What you need to do ▸
Copy out the listing in full, exactly as written, but not its pictures.

Data section ▸

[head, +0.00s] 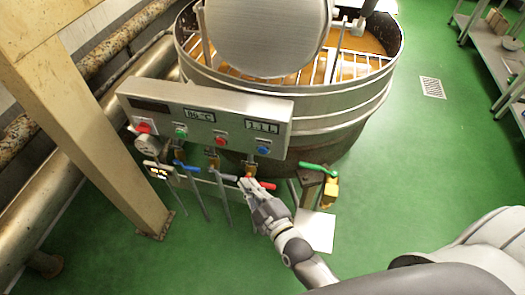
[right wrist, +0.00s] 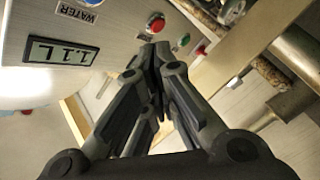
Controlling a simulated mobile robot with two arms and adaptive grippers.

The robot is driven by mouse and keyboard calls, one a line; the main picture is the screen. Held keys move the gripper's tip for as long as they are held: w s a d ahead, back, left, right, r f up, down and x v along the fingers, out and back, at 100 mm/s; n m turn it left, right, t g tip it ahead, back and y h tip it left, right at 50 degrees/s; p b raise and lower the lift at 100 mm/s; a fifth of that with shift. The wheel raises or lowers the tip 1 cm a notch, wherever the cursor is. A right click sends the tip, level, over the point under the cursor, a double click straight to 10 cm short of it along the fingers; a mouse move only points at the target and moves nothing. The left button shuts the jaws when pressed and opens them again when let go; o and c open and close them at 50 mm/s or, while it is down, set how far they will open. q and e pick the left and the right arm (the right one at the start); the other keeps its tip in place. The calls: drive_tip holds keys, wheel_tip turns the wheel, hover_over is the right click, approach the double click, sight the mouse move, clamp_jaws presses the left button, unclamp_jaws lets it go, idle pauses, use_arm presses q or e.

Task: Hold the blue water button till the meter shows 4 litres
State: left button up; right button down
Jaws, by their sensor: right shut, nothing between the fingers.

Answer to this task ▸
[head, +0.00s] 
[right wrist, +0.00s] 
Controlling a simulated mobile robot with two arms and adaptive grippers.

The robot is driven by mouse and keyboard calls, one a line; the main picture is the screen. Held keys move the gripper's tip for as long as they are held: w s a d ahead, back, left, right, r f up, down and x v along the fingers, out and back, at 100 mm/s; n m turn it left, right, t g tip it ahead, back and y h tip it left, right at 50 degrees/s; p b raise and lower the lift at 100 mm/s; a fifth of that with shift. The wheel raises or lowers the tip 1 cm a notch, wherever the cursor is. A right click sends the tip, level, over the point under the cursor, a double click straight to 10 cm short of it along the fingers; a mouse move only points at the target and moves nothing. The left button shuts the jaws when pressed and opens them again when let go; o and c open and close them at 50 mm/s or, while it is down, set how far they will open. q and e pick the left and the right arm (the right one at the start); the other keeps its tip in place. The calls: drive_tip holds keys, wheel_tip turns the wheel, hover_over is the right click, approach the double click, sight the mouse move, clamp_jaws presses the left button, unclamp_jaws lets it go, idle pauses, use_arm presses q or e.

Task: Hold the blue water button till the meter shows 4 litres
State: left button up; right button down
Jaws, by their sensor: right shut, nothing between the fingers.

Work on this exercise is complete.